6. Real Data Analysis

Based on the reweighting method proposed in this article, the air pollution data of Nanjing were studied, with the data coming from the China Meteorological Data Network and the real air data from the Environment Big Data Center. The data contain the air quality index (AQI) PM${}_{2.5}$ ($\mathsf{\mu }$g/m${}^3$), PM${}_{10}$ ($\mathsf{\mu }$g/m${}^3$), CO (mg/m${}^3$), SO${}_2$($\mathsf{\mu }$g/m${}^3$), NO${}_2$($\mathsf{\mu }$g/m${}^3$), and ozone eight-hour O₃_8h ($\mathsf{\mu }$g/m${}^3$) of Nanjing from 23 October 2020 to 23 October 2022, including the AQI in response to a variable Y and the rest of the variables as covariate $X_1,X_2,\dots ,X_6$.
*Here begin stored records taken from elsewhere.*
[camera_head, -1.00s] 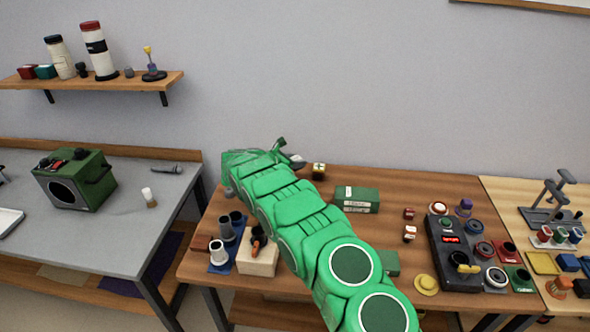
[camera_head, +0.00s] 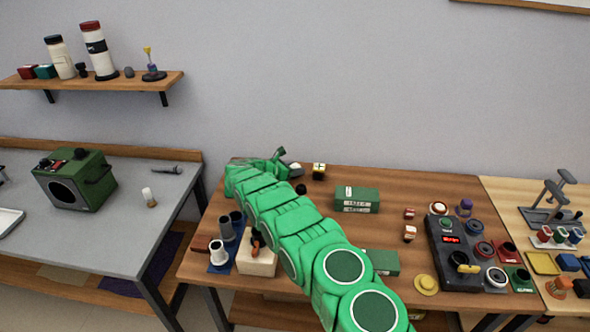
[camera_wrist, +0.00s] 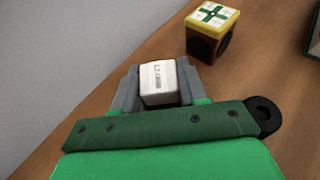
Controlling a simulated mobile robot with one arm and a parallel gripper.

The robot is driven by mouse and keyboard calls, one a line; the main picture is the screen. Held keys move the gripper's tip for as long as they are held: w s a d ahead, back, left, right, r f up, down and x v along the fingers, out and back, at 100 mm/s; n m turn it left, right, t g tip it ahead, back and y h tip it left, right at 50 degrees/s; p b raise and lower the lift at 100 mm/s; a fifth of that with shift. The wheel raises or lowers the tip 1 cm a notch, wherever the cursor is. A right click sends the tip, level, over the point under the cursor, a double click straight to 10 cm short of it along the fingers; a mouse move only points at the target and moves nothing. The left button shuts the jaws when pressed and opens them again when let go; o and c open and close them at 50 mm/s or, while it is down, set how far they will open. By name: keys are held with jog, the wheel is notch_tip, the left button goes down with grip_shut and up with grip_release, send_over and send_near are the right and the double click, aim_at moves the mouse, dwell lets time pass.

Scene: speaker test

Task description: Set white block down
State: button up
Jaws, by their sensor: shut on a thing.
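The white block (camera_wrist: 158,82) has dark printing on its face and sits between the two grey fingers of my gripper (camera_wrist: 156,88) in the wrist view. In the head view my gripper (camera_head: 288,166) is at the far edge of the brown wooden table (camera_head: 400,190), and the white block (camera_head: 295,168) shows only as a small pale patch at its tip. My gripper is shut on the block. Whether the block touches the tabletop cannot be told.
A yellow-topped cube with a green cross (camera_wrist: 212,30) stands just beyond and right of the block; it also shows in the head view (camera_head: 319,171). A green box (camera_head: 357,200) lies farther right. A dark round object (camera_head: 301,189) is close beside my arm. Bare wood surrounds the cube.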

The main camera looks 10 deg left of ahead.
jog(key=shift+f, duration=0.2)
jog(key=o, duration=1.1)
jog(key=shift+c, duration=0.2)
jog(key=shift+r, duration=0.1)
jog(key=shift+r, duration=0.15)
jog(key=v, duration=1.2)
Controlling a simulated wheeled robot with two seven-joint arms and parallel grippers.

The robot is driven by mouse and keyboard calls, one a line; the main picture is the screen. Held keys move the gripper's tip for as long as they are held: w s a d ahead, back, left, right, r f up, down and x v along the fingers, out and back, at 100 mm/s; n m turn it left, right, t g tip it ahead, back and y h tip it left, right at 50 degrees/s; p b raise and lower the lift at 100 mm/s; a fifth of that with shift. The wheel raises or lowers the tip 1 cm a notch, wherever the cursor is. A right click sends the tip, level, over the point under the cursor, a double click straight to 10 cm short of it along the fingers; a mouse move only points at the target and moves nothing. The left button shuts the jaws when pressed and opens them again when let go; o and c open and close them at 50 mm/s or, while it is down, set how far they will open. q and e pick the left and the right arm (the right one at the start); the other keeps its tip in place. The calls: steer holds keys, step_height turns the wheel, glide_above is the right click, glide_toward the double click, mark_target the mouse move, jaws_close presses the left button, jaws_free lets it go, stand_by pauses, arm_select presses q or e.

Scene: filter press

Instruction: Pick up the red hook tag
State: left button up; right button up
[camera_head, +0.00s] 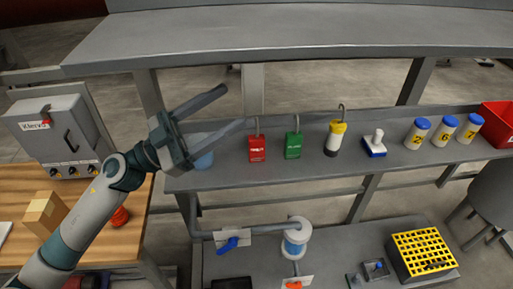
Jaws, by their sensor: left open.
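The red hook tag (257,148) stands on the grey middle shelf (220,177), with a grey hook rising from its top. A similar green hook tag (293,145) is just to its right. My left gripper (234,107) is open and empty, its two fingers pointing right and spread apart. It is to the left of the red tag, with the lower finger's tip close to the tag's hook in the picture. I cannot tell whether they touch. The red tag's body is unobstructed. My right gripper is not in view.
A blue-topped thing (203,160) sits partly behind my gripper. Right of the tags are a yellow-capped hooked bottle (335,139), a stamp-like item (375,145), blue-lidded jars (416,133) and a red bin (498,122). An upper shelf (290,35) spans above.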

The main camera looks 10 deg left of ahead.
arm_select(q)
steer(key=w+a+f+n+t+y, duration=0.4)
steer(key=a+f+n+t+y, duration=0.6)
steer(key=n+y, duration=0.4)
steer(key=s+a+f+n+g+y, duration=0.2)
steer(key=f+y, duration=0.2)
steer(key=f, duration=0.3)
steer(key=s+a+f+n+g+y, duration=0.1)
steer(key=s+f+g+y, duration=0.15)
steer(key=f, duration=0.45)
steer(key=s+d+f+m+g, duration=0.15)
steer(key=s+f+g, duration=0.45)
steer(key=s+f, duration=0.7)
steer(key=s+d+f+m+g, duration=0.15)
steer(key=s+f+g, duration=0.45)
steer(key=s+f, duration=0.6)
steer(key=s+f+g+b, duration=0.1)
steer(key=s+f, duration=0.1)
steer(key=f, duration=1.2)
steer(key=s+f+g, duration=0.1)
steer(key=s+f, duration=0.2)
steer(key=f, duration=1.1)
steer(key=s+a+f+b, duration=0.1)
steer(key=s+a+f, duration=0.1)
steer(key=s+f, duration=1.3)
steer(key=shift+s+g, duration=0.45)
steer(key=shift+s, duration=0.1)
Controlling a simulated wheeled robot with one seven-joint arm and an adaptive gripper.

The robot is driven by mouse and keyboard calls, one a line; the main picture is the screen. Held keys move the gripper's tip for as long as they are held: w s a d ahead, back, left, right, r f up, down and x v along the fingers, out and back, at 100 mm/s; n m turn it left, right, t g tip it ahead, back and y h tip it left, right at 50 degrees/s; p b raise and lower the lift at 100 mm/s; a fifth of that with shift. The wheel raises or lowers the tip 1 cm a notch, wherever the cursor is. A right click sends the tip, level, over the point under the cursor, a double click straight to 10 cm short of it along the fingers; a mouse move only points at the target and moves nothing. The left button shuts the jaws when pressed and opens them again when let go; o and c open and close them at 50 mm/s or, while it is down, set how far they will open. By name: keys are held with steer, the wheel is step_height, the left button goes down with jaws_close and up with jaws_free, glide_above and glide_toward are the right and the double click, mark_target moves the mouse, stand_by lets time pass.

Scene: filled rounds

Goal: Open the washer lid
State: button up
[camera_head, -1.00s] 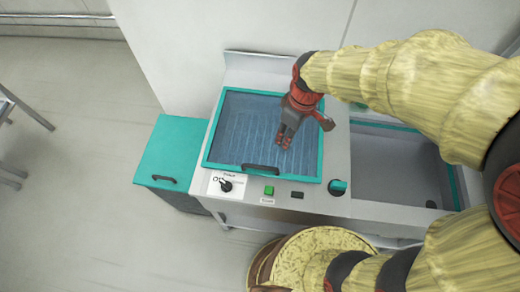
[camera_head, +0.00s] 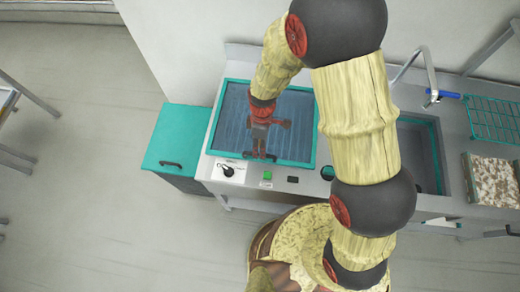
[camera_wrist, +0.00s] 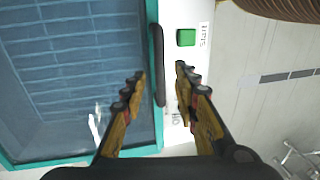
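The washer lid (camera_head: 226,122) is a dark glass panel in a teal frame. It lies flat and closed on the washer's top in the head view. It fills the left of the wrist view (camera_wrist: 65,75). Its dark bar handle (camera_wrist: 157,65) runs along the lid's front edge; in the head view my gripper largely covers it. My gripper (camera_head: 262,156) is over that front edge, pointing down. In the wrist view my gripper (camera_wrist: 162,80) is open, with one finger on each side of the handle's line. Contact with the handle cannot be told.
A green button (camera_head: 267,175) and a black knob (camera_head: 228,170) sit on the front panel. A teal cabinet (camera_head: 180,135) stands at the left. A sink (camera_head: 425,150), a faucet (camera_head: 430,75), a green rack (camera_head: 495,120) and a speckled tray (camera_head: 492,180) are at the right.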

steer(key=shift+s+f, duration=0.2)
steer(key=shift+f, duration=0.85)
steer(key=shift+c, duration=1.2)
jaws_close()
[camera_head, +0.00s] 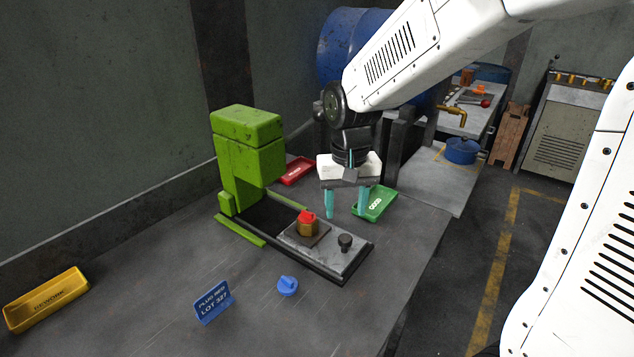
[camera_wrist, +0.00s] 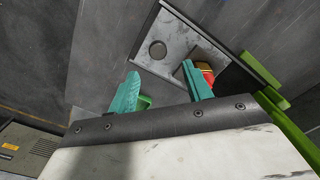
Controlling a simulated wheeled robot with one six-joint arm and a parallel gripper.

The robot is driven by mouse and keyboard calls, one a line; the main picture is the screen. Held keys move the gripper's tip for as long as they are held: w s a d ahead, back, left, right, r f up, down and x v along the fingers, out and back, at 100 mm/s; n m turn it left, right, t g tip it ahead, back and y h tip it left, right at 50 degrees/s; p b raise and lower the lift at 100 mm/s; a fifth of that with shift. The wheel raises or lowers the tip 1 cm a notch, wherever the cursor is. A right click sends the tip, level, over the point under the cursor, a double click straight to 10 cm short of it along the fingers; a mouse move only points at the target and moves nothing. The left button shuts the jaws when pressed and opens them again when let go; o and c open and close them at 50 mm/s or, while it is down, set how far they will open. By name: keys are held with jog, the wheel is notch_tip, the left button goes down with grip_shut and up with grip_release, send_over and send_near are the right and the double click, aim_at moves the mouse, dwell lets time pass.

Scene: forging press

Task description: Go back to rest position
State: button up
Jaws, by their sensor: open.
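My gripper (camera_head: 346,205) is open and empty, its two teal fingers pointing down above the table near the green tray. In the wrist view its fingers (camera_wrist: 165,95) stand apart with nothing between them. The green press (camera_head: 247,160) stands at the left, with its dark base and metal plate (camera_head: 340,255) reaching toward the front. A brass hex part with a red top (camera_head: 307,224) sits on the plate, left of my gripper. It also shows in the wrist view (camera_wrist: 207,75), partly hidden behind a finger.
A green tray (camera_head: 376,205) lies just right of my gripper, and a red tray (camera_head: 296,171) behind. A blue plug (camera_head: 288,286), a blue sign (camera_head: 213,302) and a yellow rework tray (camera_head: 46,300) are at the front. A blue drum (camera_head: 345,40) stands behind my arm.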

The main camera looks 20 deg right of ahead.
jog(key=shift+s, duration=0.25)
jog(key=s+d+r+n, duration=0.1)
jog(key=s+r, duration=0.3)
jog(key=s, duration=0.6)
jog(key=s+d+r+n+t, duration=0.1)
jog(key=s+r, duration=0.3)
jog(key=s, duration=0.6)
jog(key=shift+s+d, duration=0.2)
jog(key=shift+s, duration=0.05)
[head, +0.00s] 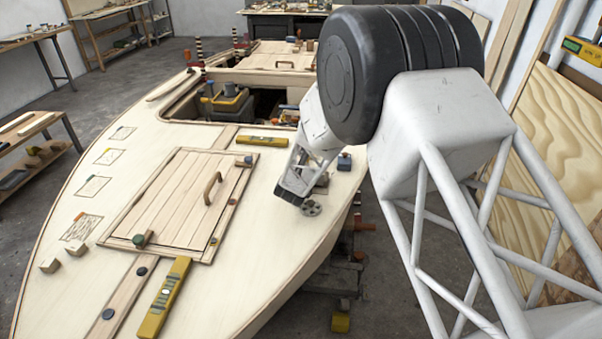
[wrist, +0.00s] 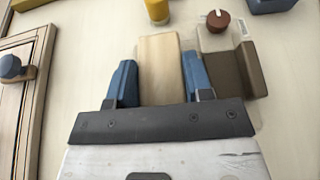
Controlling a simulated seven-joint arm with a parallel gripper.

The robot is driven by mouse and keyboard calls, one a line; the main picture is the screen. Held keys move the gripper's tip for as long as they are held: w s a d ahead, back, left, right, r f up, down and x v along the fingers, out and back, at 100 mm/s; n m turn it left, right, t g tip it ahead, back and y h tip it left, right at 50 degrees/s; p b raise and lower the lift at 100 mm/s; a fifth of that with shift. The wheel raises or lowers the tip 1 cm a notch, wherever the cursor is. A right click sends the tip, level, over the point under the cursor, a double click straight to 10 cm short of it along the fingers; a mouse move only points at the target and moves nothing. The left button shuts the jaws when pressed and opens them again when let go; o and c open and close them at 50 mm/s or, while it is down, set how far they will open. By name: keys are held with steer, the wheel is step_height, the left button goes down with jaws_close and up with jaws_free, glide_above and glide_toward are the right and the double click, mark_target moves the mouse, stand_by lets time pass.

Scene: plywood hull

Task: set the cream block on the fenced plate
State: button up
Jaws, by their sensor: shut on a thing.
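My gripper (wrist: 160,75) is shut on a pale wooden block, the cream block (wrist: 160,62), which lies between its two blue fingers. In the head view my gripper (head: 289,195) is low over the pale deck, right of the hatch, and the block is not clear there. Just right of the fingers is what looks like the fenced plate, a pale surface (wrist: 214,40) with brown walls (wrist: 247,68). A brown patch of it (head: 321,184) shows right of my gripper in the head view. I cannot tell whether the block touches the deck or plate.
A brown round knob (wrist: 218,20) sits at the plate's far side. A yellow cylinder (wrist: 157,10) stands beyond the block. A blue block (head: 344,161) is near the deck's right edge. A grey disc (head: 311,208) lies beside my gripper. The hatch (head: 180,200) is left.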

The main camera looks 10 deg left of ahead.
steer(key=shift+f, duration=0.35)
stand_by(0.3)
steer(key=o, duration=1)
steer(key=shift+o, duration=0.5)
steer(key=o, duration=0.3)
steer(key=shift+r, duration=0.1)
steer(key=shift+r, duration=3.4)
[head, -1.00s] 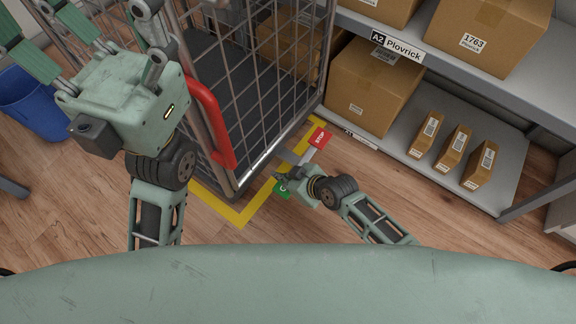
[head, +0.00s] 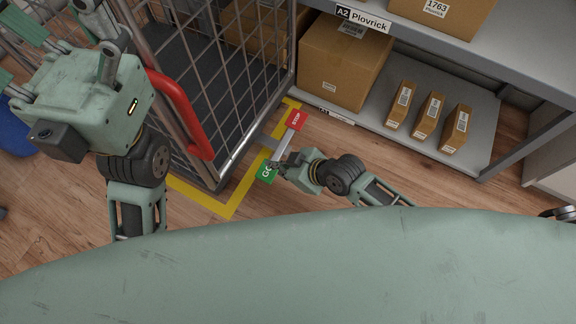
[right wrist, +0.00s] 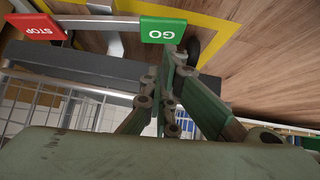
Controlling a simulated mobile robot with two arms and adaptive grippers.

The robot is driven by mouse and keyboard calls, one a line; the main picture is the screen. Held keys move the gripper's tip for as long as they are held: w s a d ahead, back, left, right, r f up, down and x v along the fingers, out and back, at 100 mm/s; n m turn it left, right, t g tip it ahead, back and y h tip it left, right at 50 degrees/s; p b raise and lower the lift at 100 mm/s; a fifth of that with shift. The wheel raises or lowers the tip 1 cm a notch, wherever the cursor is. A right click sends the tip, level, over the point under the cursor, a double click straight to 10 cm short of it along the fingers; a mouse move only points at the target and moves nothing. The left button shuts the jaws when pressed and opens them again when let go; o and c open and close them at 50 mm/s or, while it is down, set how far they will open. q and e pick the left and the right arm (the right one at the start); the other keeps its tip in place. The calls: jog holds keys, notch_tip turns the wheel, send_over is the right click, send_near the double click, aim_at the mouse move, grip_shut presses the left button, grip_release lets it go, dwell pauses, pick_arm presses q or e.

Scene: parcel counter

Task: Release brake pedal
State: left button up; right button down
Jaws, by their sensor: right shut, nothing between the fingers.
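The brake pedal is a grey bar with a red STOP plate (head: 296,121) at one end and a green GO plate (head: 265,173) at the other, low by the roll cage's corner. Both the STOP plate (right wrist: 34,27) and the GO plate (right wrist: 160,30) show in the right wrist view. I cannot tell which way the pedal is tilted. My right gripper (head: 277,169) is shut and empty, right beside the GO plate and partly over its edge; contact is unclear. My left gripper (head: 62,35) is at upper left beside the cage, fingers spread, tips partly out of clear view.
The wire roll cage (head: 219,170) with a red handle (head: 183,112) stands on yellow floor tape (head: 225,207). A grey shelf (head: 478,158) at right holds a large carton (head: 342,62) and three small boxes (head: 428,115). Wooden floor is clear in front of the shelf.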

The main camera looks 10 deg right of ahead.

When the data were estimated using the rMAVE method, the value of the estimated parameter was ${\widehat{\mathit{\beta }}}_n={(0.6606,-0.1529,0.8679,11.1681,0.3236,0.4541)}^T$. The results obtained by reweighting the data are as follows: first, ${\widehat{\mathit{\beta }}}_R^{DR}={(0.04167,-0.0102,0.0637,0.9964,0.0202,0.02915)}^T$ was obtained by adopting a dimensional-reduction structure. The other difference is estimated by taking the kernel regression, resulting in ${\widehat{\mathit{\beta }}}_R^{FN}=(0.04238,-0.0108,0.0675,$${0.9961,0.0200,0.0293)}^T$. The fitting result is shown in Figure 1, which contains the true values as well as the values fitted by the three methods, where $R_{Rmave}^2=0.7586$, $R_{DR}^2=0.7606$, $R_{FN}^2=0.7606$. Due to the four lines being too close to distinguish, the right side of Figure 1 is the enlarged part. The estimators obtained by the reweighting method have a better fitting effect.

7. Conclusions

This work considers an estimation problem in single-index models with spatio-temporal correlation and heterogeneity. We propose a parametric component reweighting estimated method based on the variance function of the error. Theoretical results show that the proposed reweighting estimators have smaller asymptotic variances while maintaining the same biases. Numerical simulations show that the estimators revealed that heterogeneity is closer to the true value. A real data analysis was conducted to illustrate the proposed methods.